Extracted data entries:
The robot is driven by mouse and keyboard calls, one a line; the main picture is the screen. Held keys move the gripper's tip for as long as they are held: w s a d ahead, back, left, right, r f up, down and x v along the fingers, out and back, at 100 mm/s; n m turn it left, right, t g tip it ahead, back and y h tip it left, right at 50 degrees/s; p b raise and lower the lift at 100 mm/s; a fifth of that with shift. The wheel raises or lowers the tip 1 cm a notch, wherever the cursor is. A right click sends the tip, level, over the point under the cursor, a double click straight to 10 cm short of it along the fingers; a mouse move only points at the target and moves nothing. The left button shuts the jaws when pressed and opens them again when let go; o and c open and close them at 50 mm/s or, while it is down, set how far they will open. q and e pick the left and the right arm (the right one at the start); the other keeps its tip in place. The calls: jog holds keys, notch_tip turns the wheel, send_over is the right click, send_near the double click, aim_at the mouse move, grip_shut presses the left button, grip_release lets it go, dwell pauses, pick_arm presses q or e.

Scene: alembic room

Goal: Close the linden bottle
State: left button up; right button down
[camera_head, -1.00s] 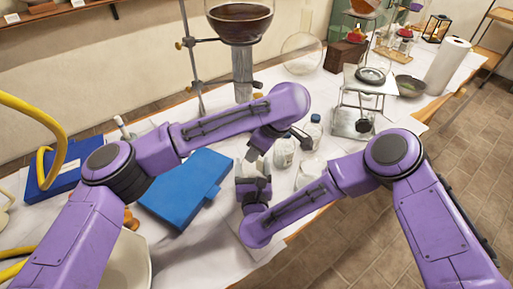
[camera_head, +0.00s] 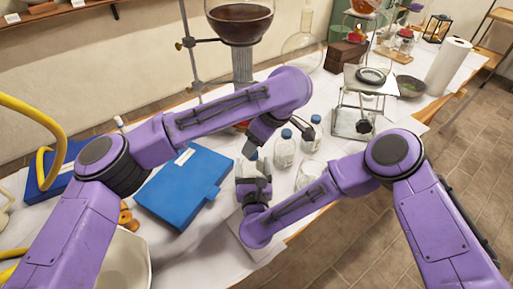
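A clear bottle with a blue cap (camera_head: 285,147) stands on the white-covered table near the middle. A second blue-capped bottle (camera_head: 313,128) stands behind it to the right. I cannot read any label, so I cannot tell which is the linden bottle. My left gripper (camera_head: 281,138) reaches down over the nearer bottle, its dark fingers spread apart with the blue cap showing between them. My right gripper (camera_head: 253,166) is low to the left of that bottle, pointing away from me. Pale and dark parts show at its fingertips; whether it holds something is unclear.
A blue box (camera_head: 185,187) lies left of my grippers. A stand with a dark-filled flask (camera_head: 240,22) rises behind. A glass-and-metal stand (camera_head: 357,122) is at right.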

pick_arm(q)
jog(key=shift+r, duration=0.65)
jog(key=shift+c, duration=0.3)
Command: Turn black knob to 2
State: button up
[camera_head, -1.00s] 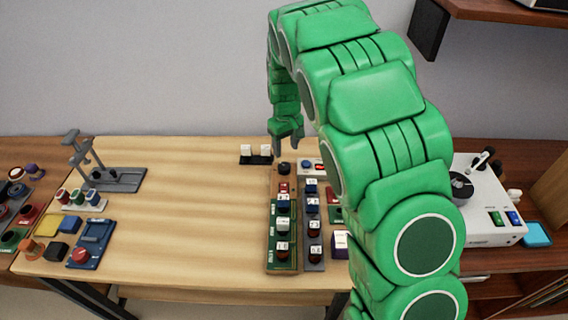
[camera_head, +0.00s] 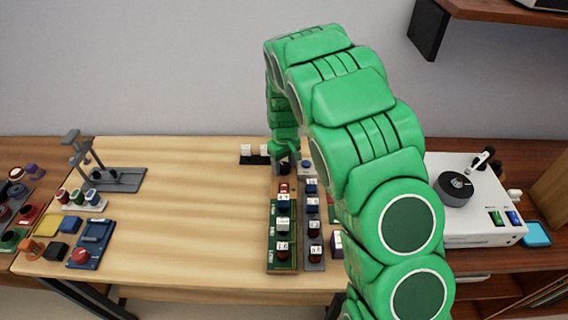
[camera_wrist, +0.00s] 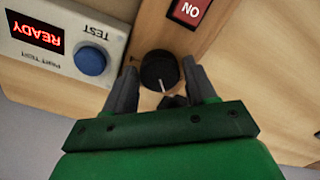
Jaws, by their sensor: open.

-- What you should do --
Check each line of the records for the word "open" and extract those that contain it.

-- Output of the exercise --
The robot is driven by mouse and keyboard calls, one a line; the main picture is the screen. Held keys move the gripper's tip for as long as they are held: w s a d ahead, back, left, right, r f up, down and x v along the fingers, out and back, at 100 mm/s; n m turn it left, right, t g tip it ahead, back and y h tip it left, right at 50 degrees/s; p b raise and lower the lift at 100 mm/s; a fifth of that with shift. The wheel raises or lowers the tip 1 cm a notch, wherever the cursor is. A right click sends the tip, level, over the point under the cursor, a double click straight to 10 cm short of it along the fingers; a mouse move only points at the target and moves nothing. The left button shuts the jaws when pressed and opens them again when let go; o and c open and close them at 50 mm/s or, while it is down, set how far they will open. q and e pick the left and the right arm (the right one at the start); the other keeps its tip in place. The calls: jog holds keys, notch_tip turns the wheel, send_over is the right click, send_near the double click, aim_at the mouse move, grip_shut presses the left button, grip_release lets it go, dwell pauses, pick_arm presses q or e.
Jaws, by their sensor: open.

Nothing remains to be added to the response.